The triangles $A B P$ and $L D P$ are clearly similar with similarity ratio $2: 1$. Hence $B P=$ $\frac{2}{3} D B$. Inserting this into (1) we get

$A B=\sqrt{\frac{2}{3}} \cdot D B$

The sine theorem applied to $A B D$ (recall that $\angle D A B=60^{\circ}$ ) immediately gives

$\sin \alpha=\frac{A B}{B D} \sin 60^{\circ}=\sqrt{\frac{2}{3}} \cdot \frac{\sqrt{3}}{2}=\frac{\sqrt{2}}{2}=\sin 45^{\circ} .$

So $\angle A B D=180^{\circ}-60^{\circ}-45^{\circ}=75^{\circ}$.

Consider triangles in the plane where each vertex has integer coordinates. Such a triangle can be legally transformed by moving one vertex parallel to the opposite side to a different point with integer coordinates. Show that if two triangles have the same area, then there exists a series of legal transformations that transforms one to the other.

Solution. We will first show that any such triangle can be transformed to a special triangle whose vertices are at $(0,0),(0,1)$ and $(n, 0)$. Since every transformation preserves the triangle's area, triangles with the same area will have the same value for $n$.

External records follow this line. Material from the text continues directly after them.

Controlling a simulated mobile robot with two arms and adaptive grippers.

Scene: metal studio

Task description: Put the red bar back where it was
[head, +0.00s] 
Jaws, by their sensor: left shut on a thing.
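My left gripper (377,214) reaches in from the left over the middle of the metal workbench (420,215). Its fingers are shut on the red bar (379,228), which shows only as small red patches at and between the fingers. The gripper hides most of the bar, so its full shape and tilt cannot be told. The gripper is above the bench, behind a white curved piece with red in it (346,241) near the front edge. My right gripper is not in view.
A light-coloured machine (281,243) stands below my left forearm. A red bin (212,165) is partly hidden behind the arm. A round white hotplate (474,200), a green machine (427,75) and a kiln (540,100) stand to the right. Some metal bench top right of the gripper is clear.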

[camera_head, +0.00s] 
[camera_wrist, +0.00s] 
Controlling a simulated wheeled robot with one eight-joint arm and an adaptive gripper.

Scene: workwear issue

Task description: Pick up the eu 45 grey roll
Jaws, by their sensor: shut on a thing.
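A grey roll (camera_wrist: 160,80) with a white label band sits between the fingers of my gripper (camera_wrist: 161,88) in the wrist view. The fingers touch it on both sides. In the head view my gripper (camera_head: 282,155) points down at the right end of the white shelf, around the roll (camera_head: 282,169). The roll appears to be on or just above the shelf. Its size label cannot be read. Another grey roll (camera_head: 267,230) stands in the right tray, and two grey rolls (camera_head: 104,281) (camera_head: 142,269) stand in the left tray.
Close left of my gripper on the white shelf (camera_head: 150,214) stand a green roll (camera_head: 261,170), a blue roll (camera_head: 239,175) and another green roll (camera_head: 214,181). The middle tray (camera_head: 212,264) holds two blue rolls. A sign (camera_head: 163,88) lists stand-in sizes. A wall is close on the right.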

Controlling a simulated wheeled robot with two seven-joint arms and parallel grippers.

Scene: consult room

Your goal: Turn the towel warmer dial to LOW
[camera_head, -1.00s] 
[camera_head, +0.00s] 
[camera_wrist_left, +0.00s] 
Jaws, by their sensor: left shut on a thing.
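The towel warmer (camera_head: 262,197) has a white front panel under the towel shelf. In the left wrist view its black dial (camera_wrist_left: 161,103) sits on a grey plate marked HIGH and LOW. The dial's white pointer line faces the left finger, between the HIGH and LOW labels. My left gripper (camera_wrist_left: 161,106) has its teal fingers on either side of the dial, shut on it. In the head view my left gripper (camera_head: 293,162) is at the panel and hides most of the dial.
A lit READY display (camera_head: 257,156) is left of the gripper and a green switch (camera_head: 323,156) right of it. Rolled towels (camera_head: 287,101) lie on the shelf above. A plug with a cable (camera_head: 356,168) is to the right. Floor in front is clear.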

Define th $y$-span of a triangle to be the difference between the largest and the smallest $y$ coordinate of its vertices. First we show that a triangle with a $y$-span greater than one can be transformed to a triangle with a strictly lower $y$-span.

Assume $A$ has the highest and $C$ the lowest $y$ coordinate of $A B C$. Shifting $C$ to $C^{\prime}$ by the vector $\overrightarrow{B A}$ results in the new triangle $A B C^{\prime}$ where $C^{\prime}$ has larger $y$ coordinate than $C$ baut lower than $A$, and $C^{\prime}$ has integer coordinates. If $A C$ is parallel to the $x$-axis, a horizontal shift of $B$ can be made to transform $A B C$ into $A B^{\prime} C$ where $B^{\prime} C$ is vertical, and then $A$ can be vertically shifted so that the $y$ coordinate of $A$ is between those of $B^{\prime}$ and $C$. Then the $y$-span of $A B^{\prime} C$ can be reduced in the manner described above. Continuing the process, one necessarily arrives at a triangle with $y$-span equal to 1 . Such a triangle then necessarily has one side, say $A C$, horizontal. A legal horizontal move can take $B$ to the a position $B^{\prime}$ where $A B^{\prime}$ is horizontal and $C$ has the highest $x$-coordinate. If $B^{\prime}$ is above $A C$, perform a vertical and a horizontal legal move to take $B^{\prime}$ to the origin; the result is a special triangle. If $B^{\prime}$ is below $A C$, legal transformation again can bring $B^{\prime}$ to the origin, and a final horizontal transformation of one vertex produces the desired special triangle.

The inverse of a legal transformation is again a legal transformation. Hence any two triangles having vertices with integer coordinates and same area can be legally transformed into each other via a special triangle.

Let $A B C D$ be a cyclic quadrilateral with $A B$ and $C D$ not parallel. Let $M$ be the midpoint of $C D$. Let $P$ be a point inside $A B C D$ such that $P A=P B=C M$. Prove that $A B, C D$ and the perpendicular bisector of $M P$ are concurrent.

Solution. Let $\omega$ be the circumcircle of $A B C D$. Let $A B$ and $C D$ intersect at $X$. Let $\omega_{1}$ and $\omega_{2}$ be the circles with centers $P$ and $M$ and with equal radius $P B=M C=r$. The power of $X$ with respect to $\omega$ and $\omega_{1}$ equals $X A \cdot X B$ and with respect to $\omega$ and $\omega_{2} X D \cdot X C$. The latter power also equals $(X M+$ $r)(X M-r)=X M^{2}-r^{2}$. Analogously, the first power is $X P^{2}-r^{2}$. But since $X A \cdot X B=X D \cdot X C$, we must have $X M^{2}=X P^{2}$ or $X M=X P . X$ indeed is on the perpendicular bisector of $P M$, and we are done.